## EXERCISE DESCRIPTION
Quote word for word the lines below, beginning with the first and ending with the one that has "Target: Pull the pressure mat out". Drop the pictures.

Manipulation episode records
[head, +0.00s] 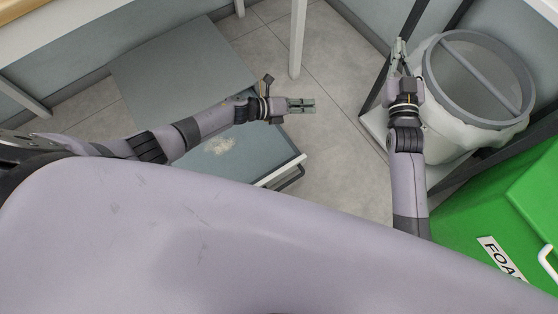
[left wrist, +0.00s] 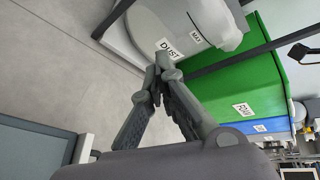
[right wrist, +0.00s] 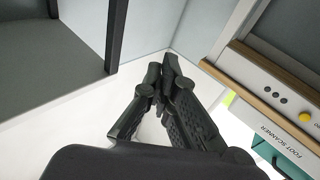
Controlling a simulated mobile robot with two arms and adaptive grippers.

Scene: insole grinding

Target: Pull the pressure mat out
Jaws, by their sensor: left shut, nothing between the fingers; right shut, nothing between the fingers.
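A flat grey-blue panel (head: 180,70), which looks like the pressure mat, lies low near the floor at left in the head view. It has a pale patch on it, a white front edge and a dark handle (head: 291,178) at its right corner. My left arm crosses above the panel and hides part of it. My left gripper (head: 313,105) is shut and empty, above the floor beyond the panel's right side. The panel's corner also shows in the left wrist view (left wrist: 28,150). My right gripper (head: 399,47) is shut and empty, beside a white bin, away from the panel.
The white dust bin (head: 455,130) with a grey rim stands in a dark frame at right. A green foam bin (head: 485,215) is nearer. White legs (head: 297,40) stand at the back. The right wrist view shows a foot scanner (right wrist: 270,120). Tiled floor (head: 335,150) between is clear.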

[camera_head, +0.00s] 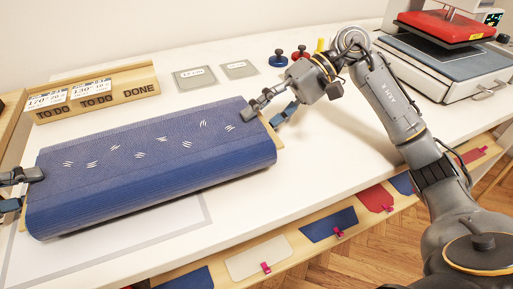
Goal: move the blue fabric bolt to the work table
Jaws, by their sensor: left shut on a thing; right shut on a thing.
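The blue fabric bolt (150,168) lies lengthwise over the left part of the white work table (340,150), with small white marks on its upper face. My left gripper (22,188) is at the left edge of the picture, shut on the bolt's left end. My right gripper (268,118) is shut on the bolt's right end, near a strip of light board. Whether the bolt's underside touches the table cannot be told.
A wooden TO DO and DONE holder (100,92) stands behind the bolt. Two grey cards (194,78) and small coloured knobs (278,58) lie further back. A red heat press (440,30) stands at the back right. Fabric swatches (328,225) hang along the front edge.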

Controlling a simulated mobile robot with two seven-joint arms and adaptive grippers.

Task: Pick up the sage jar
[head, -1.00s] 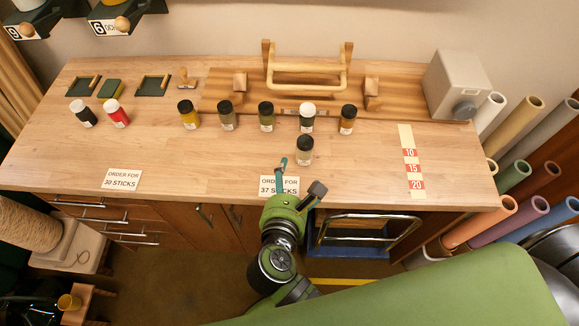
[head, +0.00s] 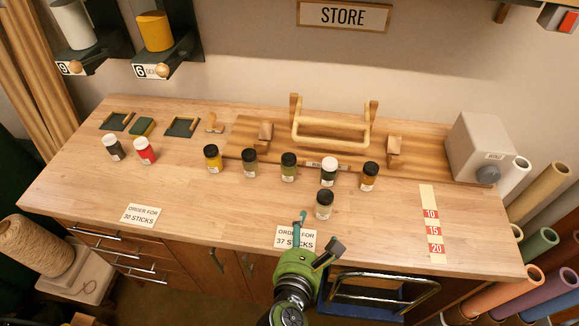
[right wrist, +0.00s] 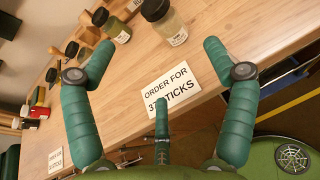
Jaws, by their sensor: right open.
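Several small jars stand upright on the wooden table, with labels too small to read. The palest, a grey-beige jar (head: 323,206) with a black lid, stands alone in front of the row; it also shows in the right wrist view (right wrist: 173,30). Behind it are a muted green jar (head: 250,163) and an olive green jar (head: 288,168), both black-lidded. I cannot tell for sure which is the sage jar. My right gripper (head: 320,230) is open and empty over the table's front edge, just in front of the pale jar and apart from it. My left gripper is not in view.
A white-lidded dark green jar (head: 328,172) stands close behind the pale jar, with an amber jar (head: 369,177) to the right. A yellow jar (head: 212,159) stands left. A wooden rack (head: 332,142) is behind. The table front left and right is mostly clear.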

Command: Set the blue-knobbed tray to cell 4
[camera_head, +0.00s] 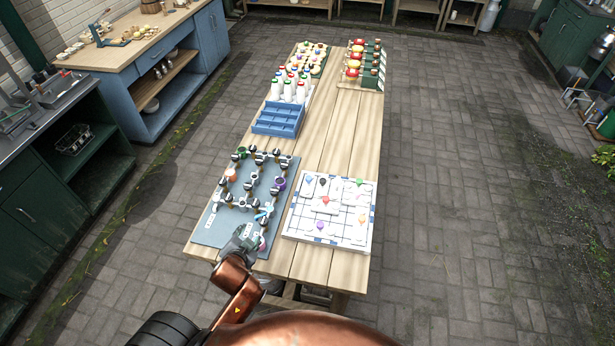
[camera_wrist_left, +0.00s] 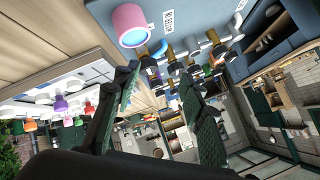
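A white board (camera_head: 330,243) with blue edge marks lies at the near right of the table and carries flat white trays with coloured knobs. Cell numbers are too small to read. My left gripper (camera_head: 246,237) is over the near right corner of the grey board, left of the white board. In the left wrist view its two fingers (camera_wrist_left: 165,105) are apart with nothing between them. My right gripper is not in view.
The grey board (camera_head: 207,230) holds several black-and-brass posts and coloured cups. A pink cylinder (camera_wrist_left: 130,24) is close to the left gripper in the wrist view. A blue crate (camera_head: 276,120) and white bottles stand farther back. The table's right middle (camera_head: 345,135) is bare.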

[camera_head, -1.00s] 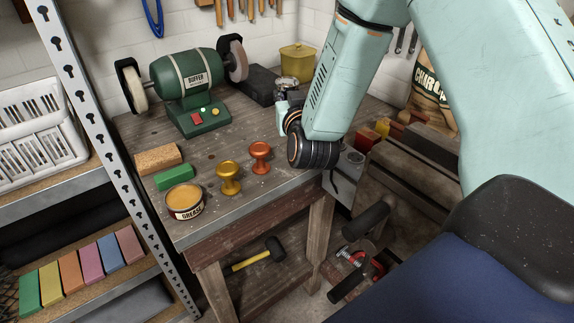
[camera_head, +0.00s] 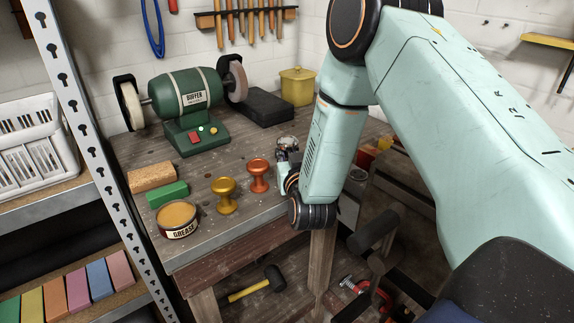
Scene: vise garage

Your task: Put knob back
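Two spool-shaped knobs stand upright on the wooden workbench (camera_head: 228,160) near its front edge: a gold knob (camera_head: 225,196) and an orange-red knob (camera_head: 259,176) to its right. I cannot tell which one the task means. My right arm comes in from the right, and its wrist is over the bench's front right part. My right gripper (camera_head: 286,150) is just right of the orange-red knob, small and partly hidden by my wrist. I cannot make out its fingers or anything held. My left gripper is out of view.
A green buffer (camera_head: 187,103) stands at the back of the bench. A grease tin (camera_head: 178,220), green block (camera_head: 167,194) and cork block (camera_head: 152,177) sit at the left. A yellow canister (camera_head: 297,87) stands behind. A shelf post (camera_head: 85,115) borders the left.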

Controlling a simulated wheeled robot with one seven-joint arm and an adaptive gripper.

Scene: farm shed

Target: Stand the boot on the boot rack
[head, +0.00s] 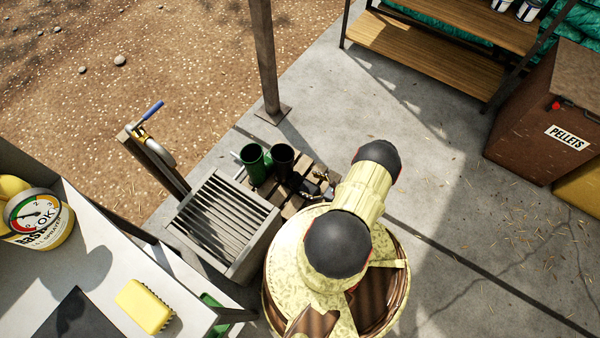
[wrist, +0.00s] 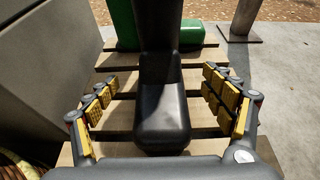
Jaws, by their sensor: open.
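A dark boot (wrist: 162,108) stands upright on pale wooden slats, its toe towards my wrist camera; its open top (head: 283,155) shows in the head view. A green boot (wrist: 124,22) stands just beyond it, and its top (head: 252,157) is left of the dark one in the head view. The slatted wooden boot rack (wrist: 112,125) lies low under both boots; its slats (head: 293,203) are partly hidden by my arm in the head view. My gripper (wrist: 162,85) is open, with one finger each side of the dark boot's foot and gaps between.
A grey basin with a slatted grate (head: 222,225) stands close left of the rack, with a blue-handled tap (head: 150,115) beyond. A metal post (head: 264,60) rises behind. A table with a yellow brush (head: 145,305) is at lower left. Concrete floor (head: 420,150) is clear to the right.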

## ANSWER IN FULL
[head, +0.00s] 
[left wrist, +0.00s] 
[right wrist, +0.00s] 
Controlling a simulated mobile robot with two arms and adaptive grippers.

Scene: insole grinding

Target: Pull the pressure mat out

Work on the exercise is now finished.